Unwanted votes fall into 2 main categories: intentional and unintentional. Unintentional ones might be search engines that try visiting your pages and similar. Intentional ones are made by people that want to screw voting statistics. Unintentional voters can be avoided using robots.txt exclusion, though one should not rely on it. You will not avoid intentional voters that way.
First, the vote should be a form element or javascript link. The reason is quite simple – a regular link is likely to be visited by search engines and it will screw up your voting results. Also, it is quite easy to add a link to any command line browser script. Although basic checking of browsers is a good thing, it will not work – the browser variable can be set freely in many of these scripts and it will protect from search engines and not malicious voting. Still, blocking most of the popular site grabbers in your .htaccess file might be a good idea.

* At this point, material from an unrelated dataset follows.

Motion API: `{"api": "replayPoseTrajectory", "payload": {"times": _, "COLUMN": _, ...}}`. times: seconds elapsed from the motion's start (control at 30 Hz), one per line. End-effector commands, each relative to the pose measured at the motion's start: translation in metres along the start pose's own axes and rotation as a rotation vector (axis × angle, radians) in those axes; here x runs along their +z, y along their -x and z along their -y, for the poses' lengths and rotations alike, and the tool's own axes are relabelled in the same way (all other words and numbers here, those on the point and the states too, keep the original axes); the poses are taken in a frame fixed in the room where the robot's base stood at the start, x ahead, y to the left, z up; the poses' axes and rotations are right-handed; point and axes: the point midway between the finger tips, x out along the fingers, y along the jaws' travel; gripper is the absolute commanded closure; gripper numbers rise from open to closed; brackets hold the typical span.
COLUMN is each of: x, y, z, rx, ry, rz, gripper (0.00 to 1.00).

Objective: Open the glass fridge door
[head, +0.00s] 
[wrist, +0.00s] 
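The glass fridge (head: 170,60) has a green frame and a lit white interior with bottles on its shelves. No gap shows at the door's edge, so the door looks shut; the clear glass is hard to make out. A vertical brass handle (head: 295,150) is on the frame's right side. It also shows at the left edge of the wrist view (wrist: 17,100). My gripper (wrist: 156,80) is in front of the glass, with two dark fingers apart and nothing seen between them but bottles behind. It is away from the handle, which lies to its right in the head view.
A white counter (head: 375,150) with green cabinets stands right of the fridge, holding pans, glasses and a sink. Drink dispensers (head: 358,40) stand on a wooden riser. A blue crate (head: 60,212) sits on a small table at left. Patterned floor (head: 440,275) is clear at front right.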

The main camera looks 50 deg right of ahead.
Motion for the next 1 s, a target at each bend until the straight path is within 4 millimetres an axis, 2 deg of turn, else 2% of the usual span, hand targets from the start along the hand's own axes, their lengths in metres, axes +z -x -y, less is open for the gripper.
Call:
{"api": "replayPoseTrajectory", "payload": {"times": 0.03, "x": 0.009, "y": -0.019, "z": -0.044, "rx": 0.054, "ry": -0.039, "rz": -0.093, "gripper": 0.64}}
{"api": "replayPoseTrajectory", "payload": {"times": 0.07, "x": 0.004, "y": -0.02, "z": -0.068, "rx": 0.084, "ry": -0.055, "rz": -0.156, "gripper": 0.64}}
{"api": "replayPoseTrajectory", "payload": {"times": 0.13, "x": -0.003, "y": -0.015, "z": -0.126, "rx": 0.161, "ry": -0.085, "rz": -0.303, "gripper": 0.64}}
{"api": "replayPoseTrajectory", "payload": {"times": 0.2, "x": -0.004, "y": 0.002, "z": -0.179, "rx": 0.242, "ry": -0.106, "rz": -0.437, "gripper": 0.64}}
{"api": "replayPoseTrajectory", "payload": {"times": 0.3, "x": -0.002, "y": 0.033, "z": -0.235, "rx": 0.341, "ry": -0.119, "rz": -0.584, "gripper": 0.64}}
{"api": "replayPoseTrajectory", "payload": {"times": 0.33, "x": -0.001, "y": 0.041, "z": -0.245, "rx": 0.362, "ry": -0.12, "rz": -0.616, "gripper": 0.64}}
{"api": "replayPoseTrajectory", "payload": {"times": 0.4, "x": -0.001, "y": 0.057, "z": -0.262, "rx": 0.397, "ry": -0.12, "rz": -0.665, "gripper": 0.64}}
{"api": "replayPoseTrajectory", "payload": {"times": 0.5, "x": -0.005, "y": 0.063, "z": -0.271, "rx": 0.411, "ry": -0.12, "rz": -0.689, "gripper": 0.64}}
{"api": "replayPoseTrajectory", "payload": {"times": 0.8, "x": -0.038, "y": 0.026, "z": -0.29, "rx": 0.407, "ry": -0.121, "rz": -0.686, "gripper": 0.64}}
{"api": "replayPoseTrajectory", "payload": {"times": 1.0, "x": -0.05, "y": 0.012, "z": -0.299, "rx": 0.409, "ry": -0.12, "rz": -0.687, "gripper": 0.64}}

Putting a limit on votes from the same IP has problems on its own as well. Although this makes voting more secure, it is quite unsuitable for local sites. There are cases when there are many users behind common firewall and share same IP address. This would make your site unusable for them. Also, it is quite easy to change one’s IP address with proxy while writing script.
Checking cookies is the most popular way of handling votes, though writing script handling them is quite easy as well. The most interesting variation of such voting script was implanting voting cookie from an image in the voting page and later checking for the value in the voting script. This prevented most basic form of voters that handle single page only.

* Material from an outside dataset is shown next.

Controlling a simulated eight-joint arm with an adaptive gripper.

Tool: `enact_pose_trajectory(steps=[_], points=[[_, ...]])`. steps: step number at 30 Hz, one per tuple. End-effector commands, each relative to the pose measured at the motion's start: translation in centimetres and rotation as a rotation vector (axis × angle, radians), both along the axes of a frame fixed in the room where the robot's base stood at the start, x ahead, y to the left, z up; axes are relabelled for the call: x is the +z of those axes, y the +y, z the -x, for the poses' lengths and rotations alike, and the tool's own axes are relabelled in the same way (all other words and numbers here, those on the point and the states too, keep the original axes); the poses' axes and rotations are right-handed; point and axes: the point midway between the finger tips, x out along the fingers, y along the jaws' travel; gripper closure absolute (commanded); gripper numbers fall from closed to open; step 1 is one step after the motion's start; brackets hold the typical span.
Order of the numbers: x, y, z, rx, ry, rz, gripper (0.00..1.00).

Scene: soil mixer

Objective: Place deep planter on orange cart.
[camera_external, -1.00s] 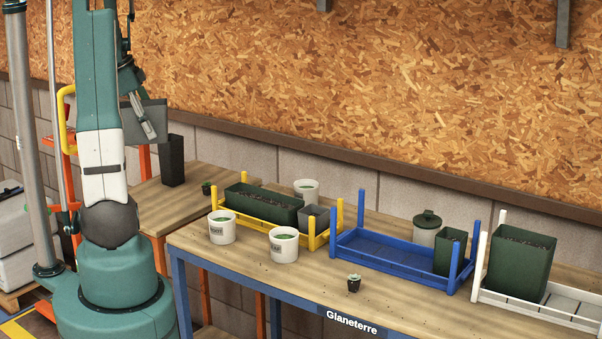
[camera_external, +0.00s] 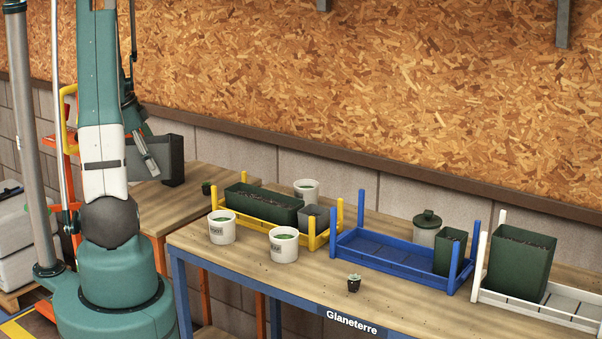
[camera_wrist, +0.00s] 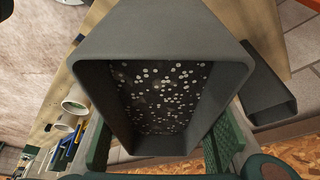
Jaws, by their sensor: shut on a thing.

Also, it is a good idea to check referrer of the vote (aka page the user came from). If the referrer is blank, you can be very sure that the user is either bot, or came to vote directly.
Captcha is quite good at preventing false votes as well, though it does not protect from manual multi-voting. The problem is that it ads complexity to the voting process so less people are ready to express their opinion.
An alternative for captcha is using serials in the voting forms. These serials are checked with the value stored either in cookie or db upon voting. Sadly, this will not protect from better voting script.
So, how to choose right method for you?
Here some suggestions:
- Decide how much secure your form has to be. What will force people wanting particular result ? In some cases you do not have to use protection against intentional voters.
- Do not use captchas for simple votes – you will get less input on topic
- Upon vote, log everything into db: Time, referer, browser, ip, cookie value. Later you can use that data to see if some of the data repeats too often.
- It will not hurt to check server logs. Typical voting script will not bother to load CSS/images/JS. Look for queries from IP that does not load any images or scripts and just votes.
- Look for spikes in the data gathered.
2 Comments
Morten Skogly · May 18, 2009 at 7:42 am
Good post! I agree that it is more important to make it easy for legit, real human voters to participate than to block bots!
But I was wondering:
Do you have any tips for writing php / sql that filters the votes in different ways. My script logs ip and time of course, and usually people behave very well, but on a recent project we had at least two automated bots working the vote for a while.
I’m not sure what our filter should be, but perhaps we could allow 1 vote pr ip for every forth hour, but I don’t quite know how to write that as a select or combination of sql and php.
Would love to get some input if you have the time…
m.
Giedrius · May 18, 2009 at 10:41 am
SELECT count(*) from votes where ip =’$_REQUEST[REMOTE_ADDR]’ post_time > NOW() – INTERVAL 1 day; Would give the count of votes from same IP during 24 hours.